Not surprisingly, it’s easy to find people who agree with the “no” answer. On the web recently, I found a site which cited the “folly” of the help phrase, and pointed to biblical verses from the books of Jeremiah and Proverbs to make its case. The verse from Jeremiah is found in chapter 17, verse 5. In the New Living Translation (found at www.blueletterbible.org) the verse reads:
This is what the Lord says: “Cursed are those who put their trust in mere humans and turn their hearts away from the Lord.”
At face value, this verse seems to say to us that anyone who thinks that they can help themselves is a fool, and they are cursed. But let’s look again at the verse from Jeremiah, especially two words which seem to jump out at me: “mere humans”. In the second article of the “What is Sin?” series, we looked at a term which the Apostle Paul used: “natural man”. In his first letter to the Corinthians, Paul tries to mark clearly the difference between “natural man” and “spiritual man”. Basically, the state of “natural man” is the state that we all find ourselves in, as we are constantly tempted to consider our own needs and desires over and above those of others. The spiritual state is the opposite of this, where the needs of others become more important than our own needs. It seems that even though he was writing several hundred years ealier than Paul, Jeremiah is trying to communicate the same thing. By referring to the idea of someone being a “mere human”, Jeremiah is highlighting the need to overcome our natural tendency to put ourselves first, and to rely on ourselves independently of God.
Looking again at the help phrase then, if we interpret the words “help themselves” as if it were offered up by a party hostess, or a waitress in reference to a buffet line at a restaurant, we can easily agree that this could lead us to consider ourselves first, and others second. The temptation to be sure that we are taken care of, would be great, and could feed into the selfish desires of the natural man. Such behavior, would clearly indicate that we were being “mere humans”. Following the logical conclusion then, if we use the help phrase in this context, it could not be considered valid theology, in the context of our relationship with God.
Seeing the help phrase in this context, its easy to see why many people can’t find room for this way of thinking in their relationship with the Father. But with a New Christianity, we see that there is room for the help phrase in our relationship to God, if we use the words ”help themselves” in a different context.
In the beginning of the 25th chapter of the book of Matthew, we find two parables. With the phrase “…the Kingdom of Heaven will be like this” (NRSV), Yeshua tells the, Parable of the Ten Virgins, and the Parable of the Talentss. (Click on the links to re-read these parables). In the parable of the Ten Virgins, we find that five of the virgins we’re smart enough to bring their own oil. If we apply the face value of the verse from Jeremiah, we could say that those who did bring oil for their lamps were trusing in their own flesh, and that those who did not bring oil were trusting in God to provide the oil for them. However, this opposes what Yeshua declares. By Yeshua’s account, those who “helped themselves” (or those who applied logic to their situation and actually brought extra oil along with them) were those who were admitted to the wedding feast.

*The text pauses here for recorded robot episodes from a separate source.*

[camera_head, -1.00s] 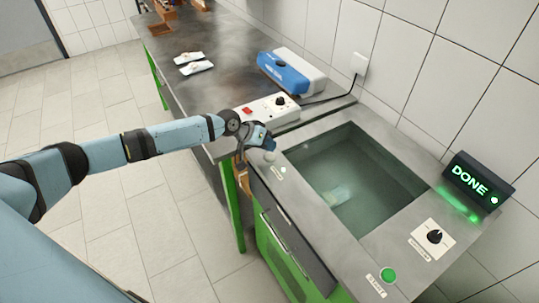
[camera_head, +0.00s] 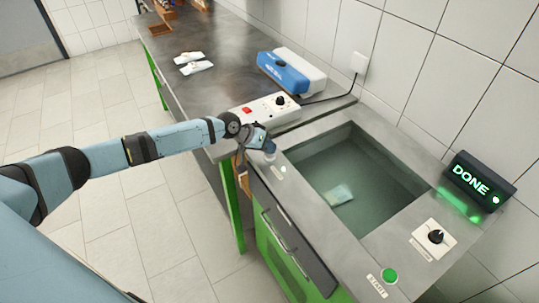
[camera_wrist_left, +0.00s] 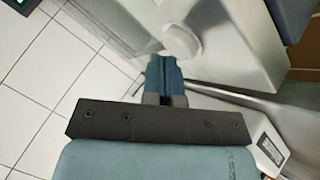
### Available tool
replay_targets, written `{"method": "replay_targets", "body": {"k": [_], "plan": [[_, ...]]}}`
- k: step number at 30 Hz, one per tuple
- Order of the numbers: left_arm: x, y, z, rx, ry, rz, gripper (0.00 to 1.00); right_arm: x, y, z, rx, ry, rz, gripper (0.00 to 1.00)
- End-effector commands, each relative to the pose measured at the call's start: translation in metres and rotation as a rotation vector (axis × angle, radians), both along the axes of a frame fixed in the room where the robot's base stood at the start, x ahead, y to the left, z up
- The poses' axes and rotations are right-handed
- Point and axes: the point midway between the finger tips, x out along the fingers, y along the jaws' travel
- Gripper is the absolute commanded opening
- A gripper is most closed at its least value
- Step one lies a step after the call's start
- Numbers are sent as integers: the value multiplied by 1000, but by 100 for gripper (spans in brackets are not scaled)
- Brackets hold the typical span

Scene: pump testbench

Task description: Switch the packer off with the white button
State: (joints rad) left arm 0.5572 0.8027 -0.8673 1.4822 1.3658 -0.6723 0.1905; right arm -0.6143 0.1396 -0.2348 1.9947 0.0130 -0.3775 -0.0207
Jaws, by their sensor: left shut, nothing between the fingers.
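The packer is the steel unit (camera_head: 310,255) with a sunken basin (camera_head: 375,165). Its display (camera_head: 480,180) shows green "DONE". A pale packet (camera_head: 339,194) lies in the basin. My left gripper (camera_head: 268,146) is shut and empty, pointing down at the near left corner of the basin top. The round white button (camera_head: 271,156) is just under its fingertips, partly covered. In the left wrist view the white button (camera_wrist_left: 182,42) lies just beyond the shut fingertips (camera_wrist_left: 163,65); I cannot tell if they touch. My right gripper is not in view.
A green START button (camera_head: 389,275) and a black knob (camera_head: 435,237) sit on the basin's right end. On the counter to the left are a switch box with a red switch (camera_head: 247,110), a blue and white device (camera_head: 284,72) and two white packs (camera_head: 194,63). A tiled wall stands behind.

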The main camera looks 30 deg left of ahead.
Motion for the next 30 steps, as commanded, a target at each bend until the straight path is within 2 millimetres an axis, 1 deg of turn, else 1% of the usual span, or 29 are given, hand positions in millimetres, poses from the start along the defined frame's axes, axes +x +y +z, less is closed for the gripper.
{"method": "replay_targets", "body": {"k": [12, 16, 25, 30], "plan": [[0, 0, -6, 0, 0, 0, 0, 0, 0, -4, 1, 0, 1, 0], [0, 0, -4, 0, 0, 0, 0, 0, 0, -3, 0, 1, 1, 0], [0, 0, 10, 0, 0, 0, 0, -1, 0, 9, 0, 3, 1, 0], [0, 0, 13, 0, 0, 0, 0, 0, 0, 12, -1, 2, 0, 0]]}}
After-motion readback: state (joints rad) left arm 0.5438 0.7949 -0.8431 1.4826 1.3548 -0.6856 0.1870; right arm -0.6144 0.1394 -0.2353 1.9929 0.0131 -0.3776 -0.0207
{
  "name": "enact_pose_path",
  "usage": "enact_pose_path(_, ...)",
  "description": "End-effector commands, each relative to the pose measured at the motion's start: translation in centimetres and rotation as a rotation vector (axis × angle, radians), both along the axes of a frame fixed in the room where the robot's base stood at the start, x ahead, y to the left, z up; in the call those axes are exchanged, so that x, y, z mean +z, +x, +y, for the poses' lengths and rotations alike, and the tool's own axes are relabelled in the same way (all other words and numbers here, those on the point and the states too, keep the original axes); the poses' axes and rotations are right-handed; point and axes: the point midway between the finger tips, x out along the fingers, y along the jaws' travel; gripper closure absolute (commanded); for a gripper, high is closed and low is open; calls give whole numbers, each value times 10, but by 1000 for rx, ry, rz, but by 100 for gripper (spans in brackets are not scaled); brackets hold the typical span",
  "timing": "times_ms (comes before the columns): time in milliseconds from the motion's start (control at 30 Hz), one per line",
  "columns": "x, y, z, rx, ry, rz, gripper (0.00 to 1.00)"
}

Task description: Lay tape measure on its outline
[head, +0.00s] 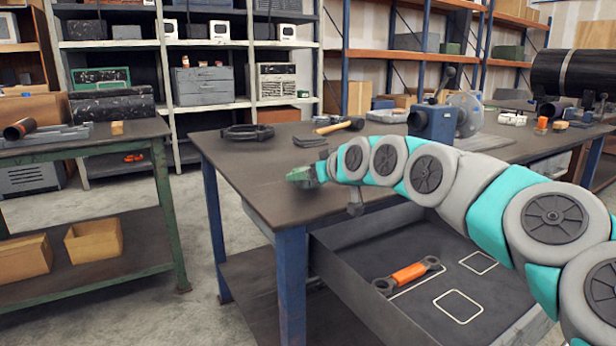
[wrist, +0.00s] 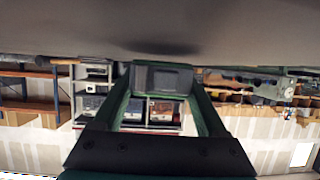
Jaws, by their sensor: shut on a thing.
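My gripper (head: 303,175) is low over the left part of the workbench top (head: 255,165) in the head view. In the wrist view my gripper (wrist: 163,74) has its two green fingers shut on a dark grey, boxy thing, which I take to be the tape measure (wrist: 163,80). The tape measure cannot be made out in the head view. The open drawer (head: 345,285) under the bench shows two empty white rounded outlines, a larger one (head: 458,291) in front and another (head: 478,253) behind. I cannot tell which belongs to the tape measure.
An orange-handled wrench (head: 408,273) lies in the drawer, left of the empty outlines. A hammer (head: 338,126), a black headset-like thing (head: 247,132) and a blue vise-like device (head: 432,122) are on the bench. My arm passes over the drawer's right side.

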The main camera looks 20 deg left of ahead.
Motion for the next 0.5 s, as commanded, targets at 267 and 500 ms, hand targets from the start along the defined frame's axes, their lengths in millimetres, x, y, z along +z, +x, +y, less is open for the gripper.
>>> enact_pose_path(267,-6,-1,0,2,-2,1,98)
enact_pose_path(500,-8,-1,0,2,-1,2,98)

The same goes for the Parable of the Talents. Three of the master’s servants are put in charge of various amounts of the master’s money. Upon his return, the master finds that two of the servants put this money to work, and using their abilities and resources, they doubled the amount of money which the master had entrusted to them. The third servant simply buried the money in the ground. Again if we take the verse from Jeremiah at face value, we would have to say that the first two servants were trusting in themselves, and thus were cursed; that the third servant who has “trusted in God” was doing God’s will! But Yeshua declares this conclusion to be wrong. He says that those servants who doubled the masters money did the right thing, and that the other servant was in fact cursed.
With these two parables, Yeshua clearly validates the help phrase! The point here is that when you are faced with a decision, or the need to take action, God doesn’t want you to saddle Him with all the work. Use your own resources and abilities and help yourself as much as possible, because God really does help those who help themselves.